Paul Bowles and the silence of the Sahara
Read time 9 mins
I am standing on a dune in the Algerian Sahara, surrounded by a silence so dense that all I can hear is the noise in my head.
I’m here because I once read 'The Baptism of Solitude', an essay by Paul Bowles, which describes the unique sensation of encountering the Sahara Desert for the first time.
“Presently, you will either shiver and hurry back… or you will go on standing there and let something very peculiar happen… you have the choice of fighting against it, and insisting on remaining the person you have always been, or letting it take its course”
'Baptism of Solitude' could be seen as an introduction to what desert solitude might suggest to a modern-minded person – a psychological brush with what the early Christian desert hermits might have encountered on their retreats.
I found the essay in a book called ‘Their Heads are Green, Their Hands are Blue’ which I borrowed from a library van (remember those?) in rural Shropshire. I’m not sure why this book appealed to the 14-year-old me – perhaps it was slim pickings in the library van that day – but it made such an impression that 30 years later, I went to Algeria to experience my own ‘baptism of solitude'.
Paul Bowles was an American existentialist writer who lived in Morocco in the 1950s and wrote cruel, lean prose about tourists coming to sticky ends in the Sahara Desert. He is best known for his novel ‘The Sheltering Sky’, which was made into a film by the same name. What Bowles prized above all else was the absolute solitude of the desert. “Why go?” he asked.
“The answer is that when a man has been there and undergone the baptism of solitude he can’t help himself. Once he has been under the spell of the vast, luminous, silent country, no other place is quite strong enough for him, no other surroundings can provide the supremely satisfying sensation of existing in the midst of something that is absolute. He will go back, whatever the cost in comfort or money, for the absolute has no price”.

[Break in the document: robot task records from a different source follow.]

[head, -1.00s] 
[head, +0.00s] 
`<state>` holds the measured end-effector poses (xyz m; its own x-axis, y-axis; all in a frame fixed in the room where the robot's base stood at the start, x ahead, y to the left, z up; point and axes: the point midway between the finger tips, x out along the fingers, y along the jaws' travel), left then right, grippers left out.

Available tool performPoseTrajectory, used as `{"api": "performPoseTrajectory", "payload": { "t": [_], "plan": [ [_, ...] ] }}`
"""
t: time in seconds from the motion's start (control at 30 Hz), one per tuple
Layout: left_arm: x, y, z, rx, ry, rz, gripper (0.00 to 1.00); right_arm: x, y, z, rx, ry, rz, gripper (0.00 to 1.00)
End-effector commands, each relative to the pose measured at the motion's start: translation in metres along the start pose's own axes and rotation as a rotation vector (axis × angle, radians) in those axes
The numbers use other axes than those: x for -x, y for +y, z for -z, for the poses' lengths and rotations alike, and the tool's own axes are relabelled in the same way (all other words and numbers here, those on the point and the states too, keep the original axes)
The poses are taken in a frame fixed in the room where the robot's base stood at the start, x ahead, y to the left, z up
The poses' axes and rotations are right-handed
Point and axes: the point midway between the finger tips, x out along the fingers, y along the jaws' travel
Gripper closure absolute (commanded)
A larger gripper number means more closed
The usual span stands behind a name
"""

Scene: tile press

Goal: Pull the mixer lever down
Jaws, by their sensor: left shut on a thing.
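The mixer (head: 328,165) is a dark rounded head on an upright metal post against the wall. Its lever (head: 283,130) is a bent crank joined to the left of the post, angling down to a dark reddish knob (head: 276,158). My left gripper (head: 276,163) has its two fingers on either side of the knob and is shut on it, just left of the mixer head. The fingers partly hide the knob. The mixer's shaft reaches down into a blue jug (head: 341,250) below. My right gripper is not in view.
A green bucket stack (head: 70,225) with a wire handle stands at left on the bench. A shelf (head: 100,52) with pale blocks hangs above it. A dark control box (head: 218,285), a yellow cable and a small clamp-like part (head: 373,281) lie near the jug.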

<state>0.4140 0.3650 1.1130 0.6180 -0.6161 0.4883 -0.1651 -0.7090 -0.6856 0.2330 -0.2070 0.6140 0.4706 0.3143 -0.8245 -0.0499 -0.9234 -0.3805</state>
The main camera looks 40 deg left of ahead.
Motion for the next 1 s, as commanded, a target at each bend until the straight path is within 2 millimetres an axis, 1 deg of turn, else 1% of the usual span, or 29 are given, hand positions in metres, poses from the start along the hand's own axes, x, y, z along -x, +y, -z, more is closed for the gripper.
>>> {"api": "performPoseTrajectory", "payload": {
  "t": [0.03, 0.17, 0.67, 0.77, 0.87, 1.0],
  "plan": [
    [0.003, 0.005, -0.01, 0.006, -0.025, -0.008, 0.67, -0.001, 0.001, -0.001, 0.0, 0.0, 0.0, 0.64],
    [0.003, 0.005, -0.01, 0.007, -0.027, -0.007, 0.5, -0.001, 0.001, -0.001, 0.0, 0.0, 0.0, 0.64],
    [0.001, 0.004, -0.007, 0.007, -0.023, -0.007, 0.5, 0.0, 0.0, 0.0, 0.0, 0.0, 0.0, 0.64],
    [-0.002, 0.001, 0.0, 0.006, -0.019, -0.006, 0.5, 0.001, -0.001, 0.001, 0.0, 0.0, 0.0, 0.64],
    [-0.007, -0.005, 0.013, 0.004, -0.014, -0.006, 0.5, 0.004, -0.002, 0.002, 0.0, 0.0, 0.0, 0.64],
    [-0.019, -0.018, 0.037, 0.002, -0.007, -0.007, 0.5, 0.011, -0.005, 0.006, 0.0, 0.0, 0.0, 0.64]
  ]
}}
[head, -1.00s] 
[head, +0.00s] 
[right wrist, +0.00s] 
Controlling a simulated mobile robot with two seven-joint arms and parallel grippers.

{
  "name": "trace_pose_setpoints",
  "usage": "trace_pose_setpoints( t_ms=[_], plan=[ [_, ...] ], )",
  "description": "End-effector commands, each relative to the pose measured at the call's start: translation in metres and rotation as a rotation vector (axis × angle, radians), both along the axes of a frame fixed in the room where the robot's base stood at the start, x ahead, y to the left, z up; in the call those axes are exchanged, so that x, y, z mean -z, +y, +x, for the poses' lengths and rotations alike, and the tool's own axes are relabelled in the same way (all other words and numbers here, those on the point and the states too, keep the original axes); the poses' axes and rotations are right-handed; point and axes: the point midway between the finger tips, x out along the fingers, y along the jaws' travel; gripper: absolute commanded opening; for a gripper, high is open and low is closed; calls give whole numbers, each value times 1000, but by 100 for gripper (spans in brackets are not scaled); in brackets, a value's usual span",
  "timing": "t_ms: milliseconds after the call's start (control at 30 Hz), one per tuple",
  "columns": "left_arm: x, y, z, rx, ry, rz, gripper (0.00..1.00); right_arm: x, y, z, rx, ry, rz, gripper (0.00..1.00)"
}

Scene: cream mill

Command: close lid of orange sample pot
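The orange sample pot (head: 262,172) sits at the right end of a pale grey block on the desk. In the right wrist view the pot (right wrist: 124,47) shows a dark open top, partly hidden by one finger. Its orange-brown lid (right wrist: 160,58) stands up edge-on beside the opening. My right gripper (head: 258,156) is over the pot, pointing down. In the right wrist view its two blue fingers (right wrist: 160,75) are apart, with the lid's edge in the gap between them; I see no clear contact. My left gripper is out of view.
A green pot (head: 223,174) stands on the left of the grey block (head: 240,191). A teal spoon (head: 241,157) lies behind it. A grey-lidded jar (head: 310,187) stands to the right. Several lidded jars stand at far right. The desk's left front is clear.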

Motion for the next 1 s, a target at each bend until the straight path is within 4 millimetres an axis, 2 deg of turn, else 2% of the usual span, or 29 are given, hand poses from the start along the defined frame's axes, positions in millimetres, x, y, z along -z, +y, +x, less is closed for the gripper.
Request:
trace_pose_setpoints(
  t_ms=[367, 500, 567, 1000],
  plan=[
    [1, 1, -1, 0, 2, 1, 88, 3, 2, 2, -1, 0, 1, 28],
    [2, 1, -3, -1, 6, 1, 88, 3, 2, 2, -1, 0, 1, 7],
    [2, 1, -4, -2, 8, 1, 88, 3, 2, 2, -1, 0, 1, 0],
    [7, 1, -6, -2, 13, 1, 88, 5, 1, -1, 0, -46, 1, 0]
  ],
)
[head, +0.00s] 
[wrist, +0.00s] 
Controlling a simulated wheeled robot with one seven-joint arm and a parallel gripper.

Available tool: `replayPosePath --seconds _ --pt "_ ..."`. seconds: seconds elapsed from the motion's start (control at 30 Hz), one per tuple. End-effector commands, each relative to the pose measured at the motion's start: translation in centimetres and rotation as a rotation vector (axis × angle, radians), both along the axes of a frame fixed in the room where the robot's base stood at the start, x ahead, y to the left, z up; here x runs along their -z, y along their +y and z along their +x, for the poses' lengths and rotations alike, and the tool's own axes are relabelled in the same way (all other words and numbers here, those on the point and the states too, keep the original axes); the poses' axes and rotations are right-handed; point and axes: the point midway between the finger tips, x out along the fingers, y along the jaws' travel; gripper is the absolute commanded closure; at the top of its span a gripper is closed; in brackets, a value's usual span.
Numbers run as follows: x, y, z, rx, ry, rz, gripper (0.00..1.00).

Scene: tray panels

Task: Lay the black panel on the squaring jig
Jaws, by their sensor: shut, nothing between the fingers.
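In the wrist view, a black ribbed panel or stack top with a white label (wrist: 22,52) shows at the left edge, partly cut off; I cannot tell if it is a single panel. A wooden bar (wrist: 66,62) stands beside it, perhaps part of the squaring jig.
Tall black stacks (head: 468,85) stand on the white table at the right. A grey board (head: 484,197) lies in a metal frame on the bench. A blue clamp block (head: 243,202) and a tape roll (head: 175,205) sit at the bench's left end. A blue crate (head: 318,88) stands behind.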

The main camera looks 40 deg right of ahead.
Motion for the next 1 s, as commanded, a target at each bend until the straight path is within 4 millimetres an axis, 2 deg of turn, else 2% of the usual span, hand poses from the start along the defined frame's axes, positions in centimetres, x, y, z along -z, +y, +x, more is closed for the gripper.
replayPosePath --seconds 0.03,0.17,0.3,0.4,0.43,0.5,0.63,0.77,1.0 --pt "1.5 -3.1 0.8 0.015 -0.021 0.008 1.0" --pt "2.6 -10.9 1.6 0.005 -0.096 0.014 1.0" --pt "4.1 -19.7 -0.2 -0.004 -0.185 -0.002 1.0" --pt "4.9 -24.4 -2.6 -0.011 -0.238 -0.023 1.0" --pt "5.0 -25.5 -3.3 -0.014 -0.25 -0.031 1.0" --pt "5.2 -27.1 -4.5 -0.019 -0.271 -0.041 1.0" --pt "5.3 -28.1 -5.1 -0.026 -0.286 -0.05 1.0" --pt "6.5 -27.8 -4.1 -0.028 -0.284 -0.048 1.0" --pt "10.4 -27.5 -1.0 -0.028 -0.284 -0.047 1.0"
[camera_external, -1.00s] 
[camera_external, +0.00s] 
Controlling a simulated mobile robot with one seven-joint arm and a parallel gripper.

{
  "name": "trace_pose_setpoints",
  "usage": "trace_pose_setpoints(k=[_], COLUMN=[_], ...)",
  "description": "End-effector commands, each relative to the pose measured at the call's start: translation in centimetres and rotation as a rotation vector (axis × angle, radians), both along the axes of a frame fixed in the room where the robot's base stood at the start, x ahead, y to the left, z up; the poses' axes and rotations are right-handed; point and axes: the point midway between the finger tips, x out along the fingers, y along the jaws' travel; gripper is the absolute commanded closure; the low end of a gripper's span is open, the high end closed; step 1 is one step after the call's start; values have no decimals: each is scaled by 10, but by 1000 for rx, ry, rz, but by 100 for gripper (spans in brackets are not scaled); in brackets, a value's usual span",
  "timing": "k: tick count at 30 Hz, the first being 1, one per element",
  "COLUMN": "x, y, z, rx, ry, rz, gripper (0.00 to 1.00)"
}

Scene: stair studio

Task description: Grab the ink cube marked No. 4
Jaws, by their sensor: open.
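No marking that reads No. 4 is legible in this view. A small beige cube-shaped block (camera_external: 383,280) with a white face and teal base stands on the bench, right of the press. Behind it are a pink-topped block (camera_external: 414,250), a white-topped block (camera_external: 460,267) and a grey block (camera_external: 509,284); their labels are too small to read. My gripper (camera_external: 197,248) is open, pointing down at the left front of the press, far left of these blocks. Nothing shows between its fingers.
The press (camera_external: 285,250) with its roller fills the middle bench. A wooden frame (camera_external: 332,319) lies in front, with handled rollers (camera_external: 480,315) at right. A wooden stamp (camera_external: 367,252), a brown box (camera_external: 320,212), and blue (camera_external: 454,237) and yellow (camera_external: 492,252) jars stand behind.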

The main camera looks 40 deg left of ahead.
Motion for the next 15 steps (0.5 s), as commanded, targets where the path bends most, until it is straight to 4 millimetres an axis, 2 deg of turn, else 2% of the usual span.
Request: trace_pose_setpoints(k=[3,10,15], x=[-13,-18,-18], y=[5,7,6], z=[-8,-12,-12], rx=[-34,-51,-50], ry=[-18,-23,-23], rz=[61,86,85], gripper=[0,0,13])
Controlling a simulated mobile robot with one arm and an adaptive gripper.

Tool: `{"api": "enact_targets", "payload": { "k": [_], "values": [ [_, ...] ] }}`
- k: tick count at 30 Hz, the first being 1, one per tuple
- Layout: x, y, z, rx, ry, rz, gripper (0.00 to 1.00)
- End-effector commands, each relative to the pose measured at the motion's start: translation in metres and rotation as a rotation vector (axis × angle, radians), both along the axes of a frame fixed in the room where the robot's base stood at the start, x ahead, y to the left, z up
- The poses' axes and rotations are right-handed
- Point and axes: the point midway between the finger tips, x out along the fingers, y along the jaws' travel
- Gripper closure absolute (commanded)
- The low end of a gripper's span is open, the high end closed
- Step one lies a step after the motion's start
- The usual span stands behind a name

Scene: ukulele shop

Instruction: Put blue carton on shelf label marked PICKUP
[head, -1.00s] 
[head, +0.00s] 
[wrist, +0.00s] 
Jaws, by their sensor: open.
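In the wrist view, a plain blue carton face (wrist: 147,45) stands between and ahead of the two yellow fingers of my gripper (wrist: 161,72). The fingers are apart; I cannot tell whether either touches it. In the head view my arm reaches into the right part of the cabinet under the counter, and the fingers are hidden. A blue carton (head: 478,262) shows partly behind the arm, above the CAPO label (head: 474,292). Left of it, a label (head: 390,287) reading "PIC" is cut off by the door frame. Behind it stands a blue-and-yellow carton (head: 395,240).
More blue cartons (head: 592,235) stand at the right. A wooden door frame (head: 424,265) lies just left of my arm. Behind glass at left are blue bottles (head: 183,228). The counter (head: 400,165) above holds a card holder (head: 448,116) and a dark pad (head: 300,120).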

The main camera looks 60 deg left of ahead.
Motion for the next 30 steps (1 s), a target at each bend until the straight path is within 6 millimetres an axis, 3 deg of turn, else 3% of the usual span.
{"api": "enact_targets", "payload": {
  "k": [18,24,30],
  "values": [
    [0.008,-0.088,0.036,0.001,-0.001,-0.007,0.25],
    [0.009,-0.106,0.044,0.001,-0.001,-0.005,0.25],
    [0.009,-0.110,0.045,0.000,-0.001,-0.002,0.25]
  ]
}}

While I didn’t stay out shivering in the Sahara all night, I did get a taste of the primordial Saharan silence that Bowles wrote about. We often think of silence as awkward, or something we should avoid, but in the Sahara it is a presence more than an absence – a space not bound by language, which allows our human constructs to fall away, allowing access to something more absolute.
After it's over, I walk to the warmth of the campfire. Tahir, a Tuareg musician, asks me "Did you feel the silence?".
While I doubt that Tahir would care for the ideas of an American writer from the 1950s – all three of us might agree that there is something simultaneously frightening, calming, and profound in the Sahara Desert. Which, if you give yourself over to it, can be transformational.
As Bowles says “For no one who has stayed in the Sahara for a while is quite the same as when he came”.
THE BAPTISM OF SOLITUDE
Immediately when you arrive in the Sahara, for the first or the tenth time, you notice the stillness. An incredible, absolute silence prevails outside the towns; and within, even in busy places like the markets, there is a hushed quality in the air, as if the quiet were a conscious force which, resenting the intrusion of sound, minimizes and disperses sound straightway. Then there is the sky, compared to which all other skies seem faint-hearted efforts. Solid and luminous, it is always the focal point of the landscape. At sunset, the precise, curved shadow of the earth rises into it swiftly from the horizon, cutting it into light section and dark section. When all daylight is gone, and the space is thick with stars, it is still of an intense and burning blue, darkest directly overhead and paling toward the earth, so that the night never really grows dark.
You leave the gate of the fort or the town behind, pass the camels lying outside, go up into the dunes, or out onto the hard, stony plain and stand awhile, alone. Presently, you will either shiver and hurry back inside the walls, or you will go on standing there and let something very peculiar happen to you, something that everyone who lives there has undergone and which the French call le baptisme de la solitude. It is a unique sensation, and it has nothing to do with loneliness, for loneliness presupposes memory. Here, in this wholly mineral landscape lighted by stars like flares, even memory disappears; nothing is left but your own breathing and the sound of your heart beating. A strange, and by no means pleasant, process of reintegration begins inside you, and you have the choice of fighting against it, and insisting on remaining the person you have always been, or letting it take its course. For no one who has stayed in the Sahara for a while is quite the same as when he came.